This step aims at minimising the discrimination—as a function of demographic parity—of the classifier, whilst minimising the loss in accuracy stemming from node relabelling. It is approached heuristically, as a form of the knapsack problem: in which the ranking order for each leaf node relabelling is given as a function of its impact on the change in discrimination (demographic parity) and accuracy \(\frac{\Delta \text {discrimination}}{\Delta \text {accuracy}}\). Given a discrimination allowance \(\epsilon \in [0,1]\), then the leaf nodes are relabelled successively by rank, until \(\epsilon\) is met.

In their experiments, it is shown that, for individual trees, the \(\epsilon\) parameter is able to tune the performance-fairness trade-off well. Moreover, shape of the trade-off curve is shown to be dependent of the operator approach used when generating the compound fairness criterion.

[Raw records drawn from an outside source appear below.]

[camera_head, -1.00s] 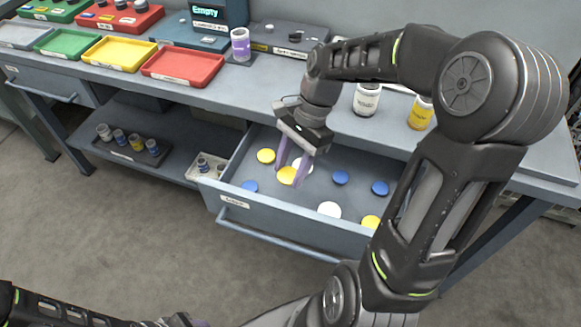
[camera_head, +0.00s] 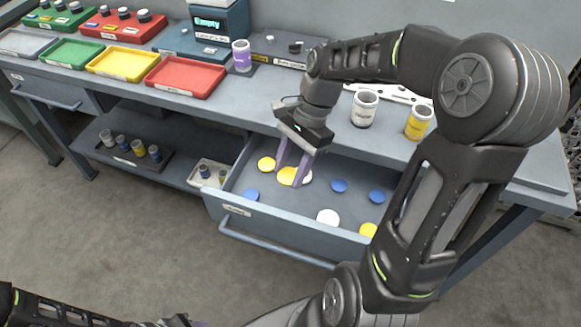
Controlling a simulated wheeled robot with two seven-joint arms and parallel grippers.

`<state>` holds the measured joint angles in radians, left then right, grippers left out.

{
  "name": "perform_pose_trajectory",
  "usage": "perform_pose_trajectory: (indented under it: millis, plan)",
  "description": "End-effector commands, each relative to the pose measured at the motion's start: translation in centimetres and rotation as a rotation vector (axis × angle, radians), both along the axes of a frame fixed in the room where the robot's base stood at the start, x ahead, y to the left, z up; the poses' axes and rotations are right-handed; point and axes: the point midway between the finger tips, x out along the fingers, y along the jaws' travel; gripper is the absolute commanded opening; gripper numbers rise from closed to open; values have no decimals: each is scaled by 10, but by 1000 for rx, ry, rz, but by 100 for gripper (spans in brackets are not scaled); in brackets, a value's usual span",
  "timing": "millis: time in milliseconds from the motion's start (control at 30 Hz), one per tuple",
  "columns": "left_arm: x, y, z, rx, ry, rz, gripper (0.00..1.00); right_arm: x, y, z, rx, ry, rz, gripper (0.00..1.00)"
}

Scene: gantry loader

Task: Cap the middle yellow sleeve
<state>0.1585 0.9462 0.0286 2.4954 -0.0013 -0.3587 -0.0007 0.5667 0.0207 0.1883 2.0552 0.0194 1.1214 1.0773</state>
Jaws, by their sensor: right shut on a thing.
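My right gripper (camera_head: 293,176) is over the open drawer (camera_head: 268,213). Its purple fingers are shut on a yellow cap (camera_head: 287,177), with a white cap (camera_head: 308,177) partly hidden behind. I cannot tell if the held cap is clear of the drawer floor. A yellow sleeve (camera_head: 418,123) stands upright on the bench at the right, beside a white sleeve (camera_head: 364,109). My arm hides the bench further right, so other sleeves may be hidden. My left gripper (camera_head: 186,322) is mostly cut off at the bottom edge, and its opening does not show.
Loose blue, white and yellow caps lie in the drawer, including a yellow cap (camera_head: 266,164) left of my fingers. A purple sleeve (camera_head: 241,56) stands near the display. Coloured trays, such as the red tray (camera_head: 186,76), line the bench. Small sleeves stand on the lower shelf.

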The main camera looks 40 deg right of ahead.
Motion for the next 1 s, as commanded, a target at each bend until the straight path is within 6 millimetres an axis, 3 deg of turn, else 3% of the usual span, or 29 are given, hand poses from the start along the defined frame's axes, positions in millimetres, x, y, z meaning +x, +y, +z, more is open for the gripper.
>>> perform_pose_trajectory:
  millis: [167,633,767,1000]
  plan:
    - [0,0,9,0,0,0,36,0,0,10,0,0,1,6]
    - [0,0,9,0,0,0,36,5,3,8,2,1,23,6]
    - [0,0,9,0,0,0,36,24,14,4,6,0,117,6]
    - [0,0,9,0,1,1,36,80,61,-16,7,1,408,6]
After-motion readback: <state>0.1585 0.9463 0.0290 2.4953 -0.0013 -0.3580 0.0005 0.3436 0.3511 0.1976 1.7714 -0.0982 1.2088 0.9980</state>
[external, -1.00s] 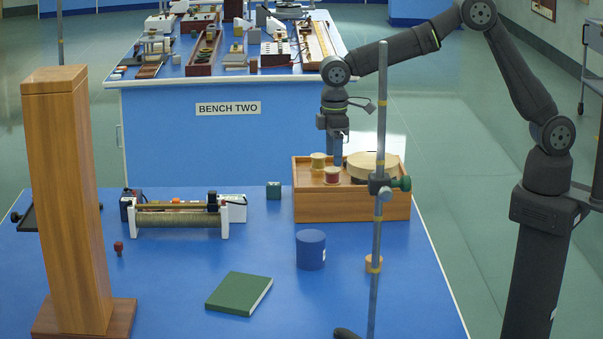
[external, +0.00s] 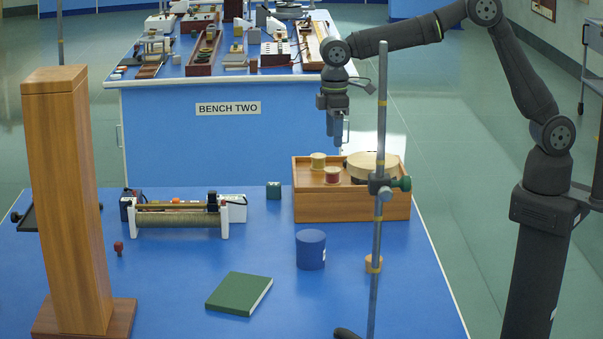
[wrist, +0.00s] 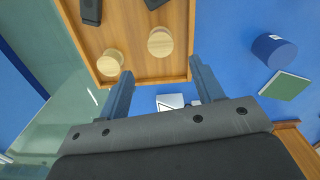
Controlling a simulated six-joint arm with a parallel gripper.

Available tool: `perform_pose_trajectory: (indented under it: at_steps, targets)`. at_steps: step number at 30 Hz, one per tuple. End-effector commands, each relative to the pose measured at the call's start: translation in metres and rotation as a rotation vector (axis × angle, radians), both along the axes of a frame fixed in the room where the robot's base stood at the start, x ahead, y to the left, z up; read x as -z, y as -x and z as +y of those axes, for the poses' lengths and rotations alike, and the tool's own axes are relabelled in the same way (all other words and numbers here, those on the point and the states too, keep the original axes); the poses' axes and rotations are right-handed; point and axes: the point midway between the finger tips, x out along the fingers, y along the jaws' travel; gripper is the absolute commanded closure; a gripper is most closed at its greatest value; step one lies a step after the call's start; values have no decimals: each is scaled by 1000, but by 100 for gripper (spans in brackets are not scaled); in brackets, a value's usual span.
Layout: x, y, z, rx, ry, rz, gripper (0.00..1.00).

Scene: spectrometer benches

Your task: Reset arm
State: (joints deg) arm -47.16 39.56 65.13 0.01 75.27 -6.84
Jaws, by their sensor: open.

The approaches described according to splitting criterion (\(\text {Kamiran}_{\text {Sum}}\), \(\text {Kamiran}_{\text {Sub}}\), and \(\text {Kamiran}_{\text {Div}}\)), alongside \(\epsilon\)-tuning of the performance-fairness trade-off, present some limitations, three of which deserve to be named in particular: (1) the construction processes was developed with only threshold-dependent fairness in mind; (2) only single binary sensitive attributes are considered; and (3) the ensemble capability was not assessed (e.g., random forest experimentation). In the following section, we describe our proposed treed-based framework which lifts these limitations.

4 Method

In this section we describe our proposed method. It is a probabilistic tree learning framework which (1) optimises for strong demographic parity, (2) is tunable with respect to the performance-fairness trade-off, and (3) addresses multiple multicategorical sensitive attributes simultaneously.

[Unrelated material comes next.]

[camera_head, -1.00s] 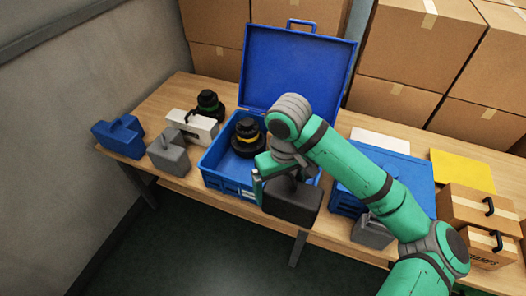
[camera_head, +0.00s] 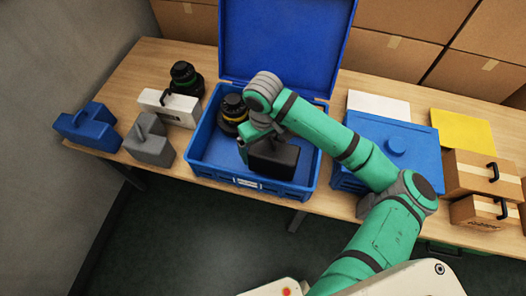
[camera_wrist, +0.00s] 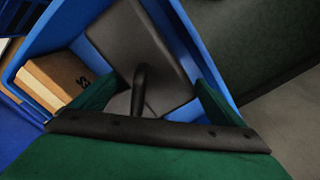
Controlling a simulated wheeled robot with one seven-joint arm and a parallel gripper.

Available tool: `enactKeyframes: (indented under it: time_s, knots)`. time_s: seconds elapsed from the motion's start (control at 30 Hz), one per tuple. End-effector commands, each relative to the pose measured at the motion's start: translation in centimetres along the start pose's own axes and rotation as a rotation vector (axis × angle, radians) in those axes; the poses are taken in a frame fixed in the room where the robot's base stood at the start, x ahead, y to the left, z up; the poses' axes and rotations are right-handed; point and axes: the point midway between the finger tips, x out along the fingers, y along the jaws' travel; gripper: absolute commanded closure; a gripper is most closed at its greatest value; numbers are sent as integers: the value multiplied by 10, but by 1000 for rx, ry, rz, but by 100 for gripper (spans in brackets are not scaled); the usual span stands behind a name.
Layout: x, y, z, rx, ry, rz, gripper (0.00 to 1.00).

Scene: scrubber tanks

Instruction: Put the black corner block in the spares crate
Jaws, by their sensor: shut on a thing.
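The black corner block (camera_head: 273,158) has a handle on top, and my gripper (camera_head: 258,138) is shut on that handle. In the wrist view the block (camera_wrist: 140,50) lies between the green fingers of my gripper (camera_wrist: 140,92), with the handle upright between them. The open blue crate (camera_head: 203,160) stands in the middle of the table, lid raised at the back and a small unreadable label on its front. The block is within the crate's rim, at the front right; I cannot tell whether it touches the floor.
A black knob with a yellow ring (camera_head: 234,108) stands in the crate's left part. A brown box (camera_wrist: 55,80) lies beside the block in the wrist view. Blue (camera_head: 88,126), grey (camera_head: 150,143) and white (camera_head: 168,108) blocks are left; a closed blue crate (camera_head: 390,135) is right.

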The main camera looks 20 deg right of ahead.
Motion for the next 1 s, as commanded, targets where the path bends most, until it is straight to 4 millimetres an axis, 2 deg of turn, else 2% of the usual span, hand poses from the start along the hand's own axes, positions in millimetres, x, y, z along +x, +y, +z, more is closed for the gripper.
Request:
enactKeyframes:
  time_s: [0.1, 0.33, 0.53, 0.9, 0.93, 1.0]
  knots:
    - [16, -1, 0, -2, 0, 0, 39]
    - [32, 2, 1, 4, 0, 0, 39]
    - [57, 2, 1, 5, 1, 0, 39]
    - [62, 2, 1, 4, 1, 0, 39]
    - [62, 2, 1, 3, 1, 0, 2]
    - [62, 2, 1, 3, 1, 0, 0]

We begin by addressing how the measure of strong demographic parity is tractable in Sect. 4.1. In Sect. 4.2, we provide our compound splitting criterion which incorporates a tunable parameter towards the trade-off between classification performance and fairness. Following, Sect. 4.3 details the assignment of Z scores to instances, which are required for our method. Section 4.4 addresses the AUC computation under a decision tree framework. Finally, in Sect. 4.5, we describe the tree construction process. A working Python implementation of our algorithm can be found in Pereira Barata (2021).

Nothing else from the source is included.